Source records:
★ ★ ★ ★ ★

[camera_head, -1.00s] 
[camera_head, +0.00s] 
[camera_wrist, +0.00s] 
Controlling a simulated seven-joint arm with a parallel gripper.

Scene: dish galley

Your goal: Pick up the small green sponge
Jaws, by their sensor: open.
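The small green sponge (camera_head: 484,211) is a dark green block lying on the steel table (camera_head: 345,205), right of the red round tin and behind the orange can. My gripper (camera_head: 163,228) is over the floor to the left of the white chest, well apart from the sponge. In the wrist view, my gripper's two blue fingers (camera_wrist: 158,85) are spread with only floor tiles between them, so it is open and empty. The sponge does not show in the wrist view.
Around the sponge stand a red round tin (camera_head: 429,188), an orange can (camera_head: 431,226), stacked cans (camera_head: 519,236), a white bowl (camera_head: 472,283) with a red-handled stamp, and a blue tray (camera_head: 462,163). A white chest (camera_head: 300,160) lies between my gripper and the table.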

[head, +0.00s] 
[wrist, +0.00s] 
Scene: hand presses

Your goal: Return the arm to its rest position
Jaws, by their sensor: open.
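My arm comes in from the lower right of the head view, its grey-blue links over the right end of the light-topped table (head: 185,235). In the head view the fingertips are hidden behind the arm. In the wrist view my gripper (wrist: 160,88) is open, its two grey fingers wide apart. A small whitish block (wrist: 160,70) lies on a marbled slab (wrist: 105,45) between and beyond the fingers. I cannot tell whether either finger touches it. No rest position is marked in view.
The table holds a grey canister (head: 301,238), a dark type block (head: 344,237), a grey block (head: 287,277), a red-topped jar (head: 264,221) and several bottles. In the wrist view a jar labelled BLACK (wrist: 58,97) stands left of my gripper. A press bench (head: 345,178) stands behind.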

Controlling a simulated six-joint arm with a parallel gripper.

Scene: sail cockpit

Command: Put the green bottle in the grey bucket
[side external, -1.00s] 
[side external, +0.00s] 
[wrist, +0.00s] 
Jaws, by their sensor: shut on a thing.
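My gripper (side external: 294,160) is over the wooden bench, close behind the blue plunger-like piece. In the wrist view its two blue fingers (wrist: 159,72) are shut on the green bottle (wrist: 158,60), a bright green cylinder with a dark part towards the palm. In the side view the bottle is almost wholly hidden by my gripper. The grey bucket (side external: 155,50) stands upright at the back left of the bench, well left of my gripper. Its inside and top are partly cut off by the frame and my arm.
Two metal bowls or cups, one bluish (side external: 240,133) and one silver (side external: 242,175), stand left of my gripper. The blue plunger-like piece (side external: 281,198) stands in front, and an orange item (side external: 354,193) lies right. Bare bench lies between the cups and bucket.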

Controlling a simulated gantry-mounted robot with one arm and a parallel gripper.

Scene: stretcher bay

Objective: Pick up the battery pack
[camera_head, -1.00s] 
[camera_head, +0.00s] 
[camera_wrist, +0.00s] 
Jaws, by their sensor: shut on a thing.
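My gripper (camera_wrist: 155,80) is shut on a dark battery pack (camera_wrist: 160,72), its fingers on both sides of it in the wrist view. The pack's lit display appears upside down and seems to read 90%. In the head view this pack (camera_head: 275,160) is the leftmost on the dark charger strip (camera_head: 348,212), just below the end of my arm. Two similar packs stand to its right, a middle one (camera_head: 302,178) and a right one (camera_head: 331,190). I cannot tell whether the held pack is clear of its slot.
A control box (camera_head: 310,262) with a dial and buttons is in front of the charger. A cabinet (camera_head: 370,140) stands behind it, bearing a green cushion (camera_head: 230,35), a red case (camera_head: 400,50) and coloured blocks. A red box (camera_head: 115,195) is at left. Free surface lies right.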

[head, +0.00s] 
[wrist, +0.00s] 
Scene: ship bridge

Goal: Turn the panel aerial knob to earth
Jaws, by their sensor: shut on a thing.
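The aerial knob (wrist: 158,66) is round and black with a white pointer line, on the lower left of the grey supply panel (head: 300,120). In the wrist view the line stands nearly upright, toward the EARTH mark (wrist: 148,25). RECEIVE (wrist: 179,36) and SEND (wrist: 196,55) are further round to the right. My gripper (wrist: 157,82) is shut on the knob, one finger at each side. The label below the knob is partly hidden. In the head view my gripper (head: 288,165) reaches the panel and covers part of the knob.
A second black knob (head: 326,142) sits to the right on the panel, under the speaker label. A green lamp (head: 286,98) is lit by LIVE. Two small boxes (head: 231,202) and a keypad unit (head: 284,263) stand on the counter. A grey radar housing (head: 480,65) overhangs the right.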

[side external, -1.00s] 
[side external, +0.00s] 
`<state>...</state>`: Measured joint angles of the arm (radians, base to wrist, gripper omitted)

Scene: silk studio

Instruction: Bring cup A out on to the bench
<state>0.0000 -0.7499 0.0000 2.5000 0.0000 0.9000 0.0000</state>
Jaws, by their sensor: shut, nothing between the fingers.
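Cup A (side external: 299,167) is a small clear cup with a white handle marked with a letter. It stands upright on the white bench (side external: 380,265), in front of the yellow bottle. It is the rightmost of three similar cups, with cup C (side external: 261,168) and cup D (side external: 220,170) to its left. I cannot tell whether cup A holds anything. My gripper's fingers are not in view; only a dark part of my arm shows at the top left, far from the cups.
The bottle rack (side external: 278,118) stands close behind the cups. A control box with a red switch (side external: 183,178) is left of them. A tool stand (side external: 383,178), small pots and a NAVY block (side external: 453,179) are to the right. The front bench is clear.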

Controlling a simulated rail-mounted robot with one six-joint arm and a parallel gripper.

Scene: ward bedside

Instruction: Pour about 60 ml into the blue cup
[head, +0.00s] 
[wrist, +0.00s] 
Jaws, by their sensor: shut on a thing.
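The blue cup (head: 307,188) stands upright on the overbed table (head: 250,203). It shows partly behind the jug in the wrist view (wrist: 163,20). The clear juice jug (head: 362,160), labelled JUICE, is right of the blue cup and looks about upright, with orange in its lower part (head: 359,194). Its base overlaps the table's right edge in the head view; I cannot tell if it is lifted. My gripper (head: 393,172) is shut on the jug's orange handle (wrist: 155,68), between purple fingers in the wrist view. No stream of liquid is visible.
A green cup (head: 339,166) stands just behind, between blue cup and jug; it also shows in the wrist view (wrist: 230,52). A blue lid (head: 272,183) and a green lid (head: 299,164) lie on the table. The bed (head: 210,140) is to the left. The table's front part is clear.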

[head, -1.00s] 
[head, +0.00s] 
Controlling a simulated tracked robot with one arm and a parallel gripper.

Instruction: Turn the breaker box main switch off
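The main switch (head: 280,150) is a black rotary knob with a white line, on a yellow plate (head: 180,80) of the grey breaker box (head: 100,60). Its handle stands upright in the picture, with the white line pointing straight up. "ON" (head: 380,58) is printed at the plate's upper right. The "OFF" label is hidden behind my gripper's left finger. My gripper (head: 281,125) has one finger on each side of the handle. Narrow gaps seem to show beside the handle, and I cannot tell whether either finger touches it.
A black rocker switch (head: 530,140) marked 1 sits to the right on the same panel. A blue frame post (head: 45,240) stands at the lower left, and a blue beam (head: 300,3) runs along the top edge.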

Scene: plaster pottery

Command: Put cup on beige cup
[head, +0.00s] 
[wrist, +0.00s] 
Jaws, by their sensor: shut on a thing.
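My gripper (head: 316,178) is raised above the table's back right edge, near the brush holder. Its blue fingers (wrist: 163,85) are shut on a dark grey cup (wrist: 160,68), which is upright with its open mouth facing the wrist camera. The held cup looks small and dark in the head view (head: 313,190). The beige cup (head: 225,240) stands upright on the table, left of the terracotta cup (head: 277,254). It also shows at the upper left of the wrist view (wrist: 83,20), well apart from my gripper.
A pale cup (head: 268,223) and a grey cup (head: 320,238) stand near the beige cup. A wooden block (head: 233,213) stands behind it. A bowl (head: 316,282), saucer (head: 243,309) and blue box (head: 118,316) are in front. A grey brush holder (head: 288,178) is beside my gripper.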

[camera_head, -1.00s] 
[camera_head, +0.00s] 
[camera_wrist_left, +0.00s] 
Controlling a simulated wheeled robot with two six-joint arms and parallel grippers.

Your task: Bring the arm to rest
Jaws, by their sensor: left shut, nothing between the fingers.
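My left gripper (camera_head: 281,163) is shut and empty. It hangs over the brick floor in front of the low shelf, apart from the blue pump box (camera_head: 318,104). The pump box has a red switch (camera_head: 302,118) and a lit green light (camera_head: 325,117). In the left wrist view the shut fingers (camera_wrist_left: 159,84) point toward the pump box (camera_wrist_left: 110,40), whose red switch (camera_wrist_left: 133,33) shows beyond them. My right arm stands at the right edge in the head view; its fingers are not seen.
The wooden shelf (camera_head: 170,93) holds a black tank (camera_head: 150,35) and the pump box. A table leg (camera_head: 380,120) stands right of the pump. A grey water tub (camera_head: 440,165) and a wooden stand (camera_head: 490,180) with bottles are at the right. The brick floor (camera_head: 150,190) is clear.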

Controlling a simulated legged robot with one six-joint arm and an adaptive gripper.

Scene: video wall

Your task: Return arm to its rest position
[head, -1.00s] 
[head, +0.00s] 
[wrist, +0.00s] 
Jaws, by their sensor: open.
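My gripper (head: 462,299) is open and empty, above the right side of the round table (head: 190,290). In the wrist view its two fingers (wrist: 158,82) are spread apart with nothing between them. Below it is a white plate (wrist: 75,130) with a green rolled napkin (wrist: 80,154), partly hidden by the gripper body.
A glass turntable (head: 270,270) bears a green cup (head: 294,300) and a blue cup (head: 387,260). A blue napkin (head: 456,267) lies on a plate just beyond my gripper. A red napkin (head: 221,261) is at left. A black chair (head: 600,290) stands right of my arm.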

★ ★ ★ ★ ★

WHAT IS REQUIRED:
Filter the listing for the word "task" and copy every line that holds it.

ANSWER:
Your task: Bring the arm to rest
Your task: Return arm to its rest position

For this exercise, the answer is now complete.